▶ _Goal_: List all the lines in these records that hold "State".

Records from a data collection
----------

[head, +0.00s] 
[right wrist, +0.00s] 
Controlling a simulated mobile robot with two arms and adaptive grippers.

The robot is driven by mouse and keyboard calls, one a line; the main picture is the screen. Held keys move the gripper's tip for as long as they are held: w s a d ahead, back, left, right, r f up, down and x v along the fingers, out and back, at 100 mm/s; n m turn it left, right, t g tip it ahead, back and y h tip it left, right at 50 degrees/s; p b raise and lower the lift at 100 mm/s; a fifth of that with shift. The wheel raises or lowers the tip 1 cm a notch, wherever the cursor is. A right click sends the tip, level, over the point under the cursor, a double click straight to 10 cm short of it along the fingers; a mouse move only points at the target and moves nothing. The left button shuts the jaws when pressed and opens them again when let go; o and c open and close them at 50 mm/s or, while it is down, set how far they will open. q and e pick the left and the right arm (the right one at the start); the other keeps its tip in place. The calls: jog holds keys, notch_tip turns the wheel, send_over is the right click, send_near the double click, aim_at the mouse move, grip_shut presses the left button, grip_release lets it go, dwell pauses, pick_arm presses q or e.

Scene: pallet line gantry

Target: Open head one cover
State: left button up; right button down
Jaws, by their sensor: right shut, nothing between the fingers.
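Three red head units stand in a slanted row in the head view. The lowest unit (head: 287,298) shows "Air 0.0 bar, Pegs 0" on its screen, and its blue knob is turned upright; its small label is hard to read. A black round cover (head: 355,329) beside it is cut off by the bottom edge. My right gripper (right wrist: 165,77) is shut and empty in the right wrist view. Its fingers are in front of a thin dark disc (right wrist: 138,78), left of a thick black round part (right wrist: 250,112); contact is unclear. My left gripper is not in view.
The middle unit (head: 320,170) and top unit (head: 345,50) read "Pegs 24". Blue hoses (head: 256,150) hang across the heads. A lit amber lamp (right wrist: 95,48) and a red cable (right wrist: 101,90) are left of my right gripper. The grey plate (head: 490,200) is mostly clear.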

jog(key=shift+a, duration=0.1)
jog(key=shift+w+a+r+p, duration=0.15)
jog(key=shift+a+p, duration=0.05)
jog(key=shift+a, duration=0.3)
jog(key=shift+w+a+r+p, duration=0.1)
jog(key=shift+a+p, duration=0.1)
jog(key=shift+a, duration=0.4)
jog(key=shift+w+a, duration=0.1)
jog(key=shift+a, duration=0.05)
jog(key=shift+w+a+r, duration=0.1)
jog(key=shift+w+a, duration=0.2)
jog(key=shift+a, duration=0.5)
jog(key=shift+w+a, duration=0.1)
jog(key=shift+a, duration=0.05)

----------

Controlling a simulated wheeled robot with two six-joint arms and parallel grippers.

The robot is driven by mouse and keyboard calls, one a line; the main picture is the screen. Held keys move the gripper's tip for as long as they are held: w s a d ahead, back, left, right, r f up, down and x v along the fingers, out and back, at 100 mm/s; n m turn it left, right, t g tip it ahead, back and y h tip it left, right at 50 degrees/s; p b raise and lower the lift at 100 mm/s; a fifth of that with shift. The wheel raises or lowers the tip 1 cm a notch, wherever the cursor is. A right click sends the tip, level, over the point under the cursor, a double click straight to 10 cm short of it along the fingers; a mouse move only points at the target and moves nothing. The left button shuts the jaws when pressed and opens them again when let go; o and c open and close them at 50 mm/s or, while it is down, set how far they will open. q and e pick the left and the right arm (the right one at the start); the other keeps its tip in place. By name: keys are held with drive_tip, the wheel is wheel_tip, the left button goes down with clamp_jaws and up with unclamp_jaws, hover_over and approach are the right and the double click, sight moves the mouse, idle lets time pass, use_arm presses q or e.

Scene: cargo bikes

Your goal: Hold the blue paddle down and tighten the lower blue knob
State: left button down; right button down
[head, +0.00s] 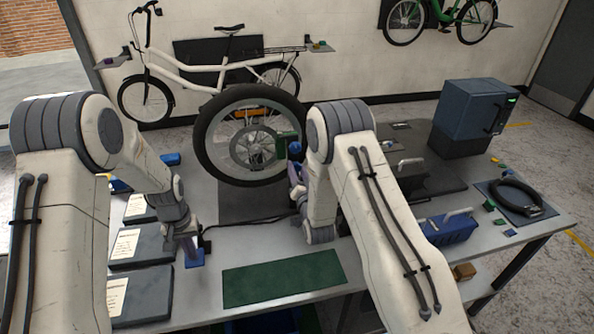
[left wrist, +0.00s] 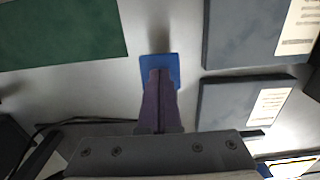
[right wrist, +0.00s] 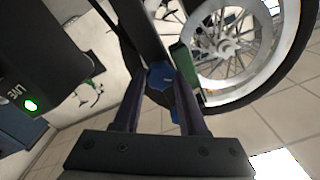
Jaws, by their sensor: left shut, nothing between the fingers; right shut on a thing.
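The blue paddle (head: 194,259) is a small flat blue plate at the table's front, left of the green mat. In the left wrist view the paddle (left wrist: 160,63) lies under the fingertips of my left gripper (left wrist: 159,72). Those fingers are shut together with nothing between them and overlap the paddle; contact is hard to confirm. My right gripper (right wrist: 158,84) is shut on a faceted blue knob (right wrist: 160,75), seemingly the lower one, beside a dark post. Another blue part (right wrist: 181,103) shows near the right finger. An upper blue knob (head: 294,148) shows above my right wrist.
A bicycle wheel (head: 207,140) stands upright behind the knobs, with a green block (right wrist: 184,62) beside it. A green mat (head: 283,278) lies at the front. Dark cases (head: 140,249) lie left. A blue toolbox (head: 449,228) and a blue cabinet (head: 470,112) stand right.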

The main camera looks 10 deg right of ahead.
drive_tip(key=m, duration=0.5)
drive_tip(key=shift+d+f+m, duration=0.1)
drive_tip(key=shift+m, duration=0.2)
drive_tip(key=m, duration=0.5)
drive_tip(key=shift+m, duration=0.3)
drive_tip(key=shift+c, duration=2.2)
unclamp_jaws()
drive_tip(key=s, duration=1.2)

----------

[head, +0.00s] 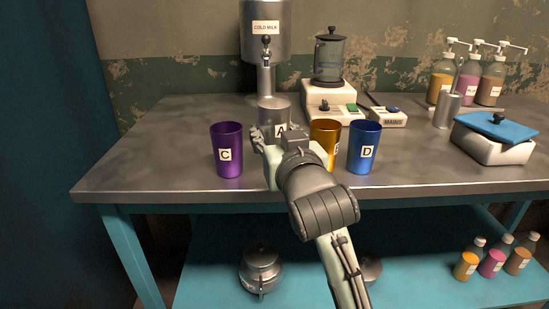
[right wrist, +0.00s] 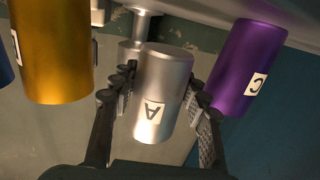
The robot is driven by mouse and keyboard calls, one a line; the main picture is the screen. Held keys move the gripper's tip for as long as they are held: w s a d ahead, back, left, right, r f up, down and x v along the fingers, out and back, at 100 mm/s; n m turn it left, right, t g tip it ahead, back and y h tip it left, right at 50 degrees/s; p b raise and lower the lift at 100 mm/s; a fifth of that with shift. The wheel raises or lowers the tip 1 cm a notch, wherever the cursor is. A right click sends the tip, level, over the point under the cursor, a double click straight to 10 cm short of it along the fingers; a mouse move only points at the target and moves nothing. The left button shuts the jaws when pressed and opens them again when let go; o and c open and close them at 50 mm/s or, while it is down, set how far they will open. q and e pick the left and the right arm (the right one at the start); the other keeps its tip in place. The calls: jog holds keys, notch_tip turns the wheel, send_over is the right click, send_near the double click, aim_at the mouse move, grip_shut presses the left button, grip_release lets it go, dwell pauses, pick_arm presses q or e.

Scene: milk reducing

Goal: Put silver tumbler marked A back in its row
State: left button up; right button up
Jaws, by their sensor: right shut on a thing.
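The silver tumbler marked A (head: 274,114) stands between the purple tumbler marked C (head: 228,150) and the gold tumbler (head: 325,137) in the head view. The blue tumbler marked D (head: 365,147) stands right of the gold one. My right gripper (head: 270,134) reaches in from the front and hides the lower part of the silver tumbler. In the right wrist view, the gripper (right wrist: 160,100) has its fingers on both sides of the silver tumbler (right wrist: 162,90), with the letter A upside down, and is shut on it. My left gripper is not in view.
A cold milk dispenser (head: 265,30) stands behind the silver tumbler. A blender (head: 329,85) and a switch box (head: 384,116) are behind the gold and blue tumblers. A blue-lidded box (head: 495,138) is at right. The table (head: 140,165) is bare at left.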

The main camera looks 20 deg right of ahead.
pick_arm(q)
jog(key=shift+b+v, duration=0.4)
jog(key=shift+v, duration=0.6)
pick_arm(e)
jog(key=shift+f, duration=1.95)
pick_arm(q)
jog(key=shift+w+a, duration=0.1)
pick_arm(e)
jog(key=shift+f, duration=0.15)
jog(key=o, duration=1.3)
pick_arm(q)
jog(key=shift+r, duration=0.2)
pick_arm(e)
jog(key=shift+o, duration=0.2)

----------

▶ _Final answer_:
State: left button up; right button down
State: left button down; right button down
State: left button up; right button up

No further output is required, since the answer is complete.